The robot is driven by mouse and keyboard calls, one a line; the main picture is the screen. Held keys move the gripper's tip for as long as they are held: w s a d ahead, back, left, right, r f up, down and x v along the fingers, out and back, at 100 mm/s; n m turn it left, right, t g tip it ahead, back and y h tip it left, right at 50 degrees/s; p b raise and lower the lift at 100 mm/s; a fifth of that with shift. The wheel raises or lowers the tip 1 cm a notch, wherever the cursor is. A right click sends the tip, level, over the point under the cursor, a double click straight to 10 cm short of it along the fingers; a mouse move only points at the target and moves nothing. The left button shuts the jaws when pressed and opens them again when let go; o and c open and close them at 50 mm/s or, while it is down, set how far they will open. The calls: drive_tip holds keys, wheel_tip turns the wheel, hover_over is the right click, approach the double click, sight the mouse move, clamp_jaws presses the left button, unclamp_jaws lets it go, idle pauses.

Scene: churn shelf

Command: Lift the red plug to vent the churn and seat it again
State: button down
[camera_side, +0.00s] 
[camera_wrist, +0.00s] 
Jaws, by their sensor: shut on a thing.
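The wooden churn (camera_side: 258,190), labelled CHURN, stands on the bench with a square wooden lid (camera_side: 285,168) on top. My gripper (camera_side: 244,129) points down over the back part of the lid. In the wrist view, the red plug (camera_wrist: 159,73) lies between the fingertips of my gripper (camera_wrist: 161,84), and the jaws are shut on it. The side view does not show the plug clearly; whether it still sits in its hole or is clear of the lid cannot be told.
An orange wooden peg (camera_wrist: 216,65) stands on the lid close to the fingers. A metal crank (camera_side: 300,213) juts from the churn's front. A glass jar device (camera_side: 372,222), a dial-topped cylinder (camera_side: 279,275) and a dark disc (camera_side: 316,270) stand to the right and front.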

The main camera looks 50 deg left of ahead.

_The request_
Emit the full listing verbatim.

_Result below_
The robot is driven by mouse and keyboard calls, one a line; the main picture is the screen. Held keys move the gripper's tip for as long as they are held: w s a d ahead, back, left, right, r f up, down and x v along the fingers, out and back, at 100 mm/s; n m turn it left, right, t g tip it ahead, back and y h tip it left, right at 50 degrees/s; p b raise and lower the lift at 100 mm/s; a fifth of that with shift. The wheel raises or lowers the tip 1 cm a notch, wherever the cursor is. A right click sends the tip, level, over the point under the cursor, a double click straight to 10 cm short of it along the fingers; a mouse move only points at the target and moves nothing. The left button shuts the jaws when pressed and opens them again when let go; o and c open and close them at 50 mm/s or, while it is down, set how far they will open. The calls: drive_tip holds keys, wheel_tip turns the wheel, hover_over is the right click, approach the double click, sight the mouse move, clamp_jaws presses the left button, unclamp_jaws lets it go, idle pauses.

Scene: churn shelf

Command: Lift the red plug to vent the churn and seat it again
State: button down
[camera_side, +0.00s] 
[camera_wrist, +0.00s] 
Jaws, by their sensor: shut on a thing.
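The wooden churn (camera_side: 258,190), labelled CHURN, stands on the bench with a square wooden lid (camera_side: 285,168) on top. My gripper (camera_side: 244,129) points down over the back part of the lid. In the wrist view, the red plug (camera_wrist: 159,73) lies between the fingertips of my gripper (camera_wrist: 161,84), and the jaws are shut on it. The side view does not show the plug clearly; whether it still sits in its hole or is clear of the lid cannot be told.
An orange wooden peg (camera_wrist: 216,65) stands on the lid close to the fingers. A metal crank (camera_side: 300,213) juts from the churn's front. A glass jar device (camera_side: 372,222), a dial-topped cylinder (camera_side: 279,275) and a dark disc (camera_side: 316,270) stand to the right and front.

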The main camera looks 50 deg left of ahead.

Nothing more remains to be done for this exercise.